4. Lorsque le juge est saisi d'une demande d'homologation d'un accord de médiation, conclu à l'issue d'un processus de médiation à l'initiative des parties ou du juge, il lui appartient d'appliquer les dispositions du code de justice administrative propres à ce type d'accord en s'assurant de l'accord de volonté des parties, de ce que celles-ci n'ont pas porté atteinte à des droits dont elles n'auraient pas eu la libre disposition et de ce que l'accord ne contrevient pas à l'ordre public ni n'accorde de libéralité. Les dispositions de l'article L. 213-1 du code de justice administrative n'imposent pas aux parties de conclure une médiation par une transaction au sens de l'article 2044 du code civil. Toutefois, lorsqu'il est saisi d'une demande d'homologation d'une transaction concrétisant un accord de médiation, le juge doit encore examiner si celle-ci répond aux exigences fixées par le code civil et par le code des relations entre le public et l'administration. En revanche, dans un tel cas, il ne saurait limiter la possibilité d'introduire une telle demande d'homologation aux seules transactions visant à mettre fin à une contestation précédemment portée devant le juge ou à remédier à une situation telle que celle créée par une annulation ou par la constatation d'une illégalité, lorsque cette situation ne peut donner lieu à régularisation, ou lorsque l'exécution de cette transaction se heurte à des difficultés particulières.
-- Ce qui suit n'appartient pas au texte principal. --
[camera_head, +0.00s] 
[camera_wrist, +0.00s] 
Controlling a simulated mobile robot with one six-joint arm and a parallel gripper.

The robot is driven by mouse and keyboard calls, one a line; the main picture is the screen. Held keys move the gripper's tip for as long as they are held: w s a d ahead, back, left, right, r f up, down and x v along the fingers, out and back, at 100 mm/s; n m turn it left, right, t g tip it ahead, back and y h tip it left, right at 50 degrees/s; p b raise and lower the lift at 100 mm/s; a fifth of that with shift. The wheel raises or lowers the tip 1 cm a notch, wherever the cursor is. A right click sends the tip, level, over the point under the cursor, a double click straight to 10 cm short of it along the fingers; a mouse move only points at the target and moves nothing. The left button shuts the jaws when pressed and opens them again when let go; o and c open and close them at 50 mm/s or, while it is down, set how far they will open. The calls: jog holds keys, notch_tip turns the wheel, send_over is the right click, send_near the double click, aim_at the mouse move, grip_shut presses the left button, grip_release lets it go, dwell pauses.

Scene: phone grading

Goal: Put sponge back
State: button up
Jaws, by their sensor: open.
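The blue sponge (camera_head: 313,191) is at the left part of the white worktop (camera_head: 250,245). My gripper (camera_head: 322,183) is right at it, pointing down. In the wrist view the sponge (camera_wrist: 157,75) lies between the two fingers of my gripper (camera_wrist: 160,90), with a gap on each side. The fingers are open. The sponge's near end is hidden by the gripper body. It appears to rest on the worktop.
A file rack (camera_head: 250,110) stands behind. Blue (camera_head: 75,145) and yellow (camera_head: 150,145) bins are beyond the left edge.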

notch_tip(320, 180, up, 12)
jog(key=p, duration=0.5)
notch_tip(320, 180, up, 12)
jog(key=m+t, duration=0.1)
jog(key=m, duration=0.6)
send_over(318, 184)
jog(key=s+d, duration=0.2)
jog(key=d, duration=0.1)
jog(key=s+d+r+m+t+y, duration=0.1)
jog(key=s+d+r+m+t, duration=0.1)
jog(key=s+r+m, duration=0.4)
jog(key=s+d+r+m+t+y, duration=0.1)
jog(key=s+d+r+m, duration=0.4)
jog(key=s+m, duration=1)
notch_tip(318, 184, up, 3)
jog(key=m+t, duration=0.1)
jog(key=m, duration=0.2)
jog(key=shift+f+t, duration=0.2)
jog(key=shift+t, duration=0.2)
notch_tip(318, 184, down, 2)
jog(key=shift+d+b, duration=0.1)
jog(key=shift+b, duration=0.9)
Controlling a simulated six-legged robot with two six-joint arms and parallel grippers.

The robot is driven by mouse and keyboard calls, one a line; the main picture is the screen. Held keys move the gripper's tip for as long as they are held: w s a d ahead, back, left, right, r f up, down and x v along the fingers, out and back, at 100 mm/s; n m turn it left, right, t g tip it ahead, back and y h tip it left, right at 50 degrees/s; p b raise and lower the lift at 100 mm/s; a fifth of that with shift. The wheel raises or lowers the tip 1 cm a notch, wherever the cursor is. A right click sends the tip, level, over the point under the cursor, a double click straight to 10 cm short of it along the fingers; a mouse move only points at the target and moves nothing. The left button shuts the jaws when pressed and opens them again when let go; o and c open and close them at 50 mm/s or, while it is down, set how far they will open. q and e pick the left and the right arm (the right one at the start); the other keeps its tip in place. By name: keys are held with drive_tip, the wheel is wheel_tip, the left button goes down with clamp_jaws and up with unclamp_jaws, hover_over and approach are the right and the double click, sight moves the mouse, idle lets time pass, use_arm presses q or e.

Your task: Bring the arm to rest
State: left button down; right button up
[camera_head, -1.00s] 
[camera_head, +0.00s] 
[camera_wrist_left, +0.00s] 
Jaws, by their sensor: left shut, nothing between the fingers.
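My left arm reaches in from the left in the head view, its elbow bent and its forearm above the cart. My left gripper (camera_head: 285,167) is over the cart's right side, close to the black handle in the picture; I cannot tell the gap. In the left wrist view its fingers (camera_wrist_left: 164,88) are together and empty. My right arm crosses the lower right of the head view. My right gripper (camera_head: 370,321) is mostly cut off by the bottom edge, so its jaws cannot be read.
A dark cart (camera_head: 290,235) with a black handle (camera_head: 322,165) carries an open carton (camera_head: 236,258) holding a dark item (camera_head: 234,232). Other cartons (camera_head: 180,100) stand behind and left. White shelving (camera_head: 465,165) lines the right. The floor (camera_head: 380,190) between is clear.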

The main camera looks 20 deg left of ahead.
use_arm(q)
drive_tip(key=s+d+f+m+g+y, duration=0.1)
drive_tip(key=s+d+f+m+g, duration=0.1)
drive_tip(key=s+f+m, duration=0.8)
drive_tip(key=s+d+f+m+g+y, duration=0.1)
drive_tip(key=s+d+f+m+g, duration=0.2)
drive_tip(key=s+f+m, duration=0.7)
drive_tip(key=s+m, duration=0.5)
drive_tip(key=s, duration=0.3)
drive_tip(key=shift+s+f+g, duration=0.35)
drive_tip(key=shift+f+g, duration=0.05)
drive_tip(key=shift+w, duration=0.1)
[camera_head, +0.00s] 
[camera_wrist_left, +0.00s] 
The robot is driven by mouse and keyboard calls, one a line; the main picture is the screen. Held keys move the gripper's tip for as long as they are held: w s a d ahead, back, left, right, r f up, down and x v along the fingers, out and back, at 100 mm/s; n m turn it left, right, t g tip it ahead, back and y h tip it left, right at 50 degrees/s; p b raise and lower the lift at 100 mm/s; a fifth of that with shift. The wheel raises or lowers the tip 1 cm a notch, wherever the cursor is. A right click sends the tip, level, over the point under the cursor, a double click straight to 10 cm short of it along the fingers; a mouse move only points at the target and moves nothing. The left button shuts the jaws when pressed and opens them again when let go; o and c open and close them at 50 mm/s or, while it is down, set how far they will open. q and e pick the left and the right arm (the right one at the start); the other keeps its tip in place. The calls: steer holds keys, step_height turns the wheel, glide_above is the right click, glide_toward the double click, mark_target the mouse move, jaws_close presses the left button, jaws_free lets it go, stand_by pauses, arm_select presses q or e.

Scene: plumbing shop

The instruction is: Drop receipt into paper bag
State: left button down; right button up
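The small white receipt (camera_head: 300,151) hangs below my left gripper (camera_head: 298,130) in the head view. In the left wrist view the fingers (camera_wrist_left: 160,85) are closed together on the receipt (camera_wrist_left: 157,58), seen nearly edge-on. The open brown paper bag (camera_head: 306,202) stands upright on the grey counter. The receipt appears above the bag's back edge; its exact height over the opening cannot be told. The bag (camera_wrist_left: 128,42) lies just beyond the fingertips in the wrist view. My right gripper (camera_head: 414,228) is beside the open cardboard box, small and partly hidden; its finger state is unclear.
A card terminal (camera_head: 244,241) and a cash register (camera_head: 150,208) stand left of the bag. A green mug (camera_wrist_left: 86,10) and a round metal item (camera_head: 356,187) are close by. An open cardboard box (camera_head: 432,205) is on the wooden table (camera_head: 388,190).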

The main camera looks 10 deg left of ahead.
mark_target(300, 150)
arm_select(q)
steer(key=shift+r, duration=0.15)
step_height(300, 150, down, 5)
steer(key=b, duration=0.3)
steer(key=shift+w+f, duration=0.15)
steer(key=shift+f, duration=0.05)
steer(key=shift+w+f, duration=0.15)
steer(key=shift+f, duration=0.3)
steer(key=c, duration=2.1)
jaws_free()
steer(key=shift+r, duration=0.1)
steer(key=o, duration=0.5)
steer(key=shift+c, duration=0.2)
5. En l'espèce, il résulte de l'instruction qu'à compter de la mise en service de la halle de la gare du sud, de nombreux problèmes liés au confort thermique de cet ouvrage ont été constatés, susceptibles d'affecter durablement l'utilisation même de cet ouvrage. Des travaux complémentaires d'amélioration de confort thermique ont donc été envisagés, dont la prise en charge a conduit à la naissance d'un différend entre la commune de Nice et la société URD. Une médiation a été organisée sur ce point, à l'initiative des parties, conformément aux dispositions de l'article L. 213-5 du code de justice administrative, laquelle a abouti à un accord de médiation, dénommé " protocole d'accord ", le 18 janvier 2021. Il résulte de ses stipulations, en particulier de son point 3, que les parties ont entendu donner un caractère transactionnel à l'accord auquel elles sont parvenues. Dans ces conditions, l'homologation de cet accord de médiation doit être examinée selon les conditions applicables en matière de transaction, rappelées aux points 3 et 4 du présent arrêt.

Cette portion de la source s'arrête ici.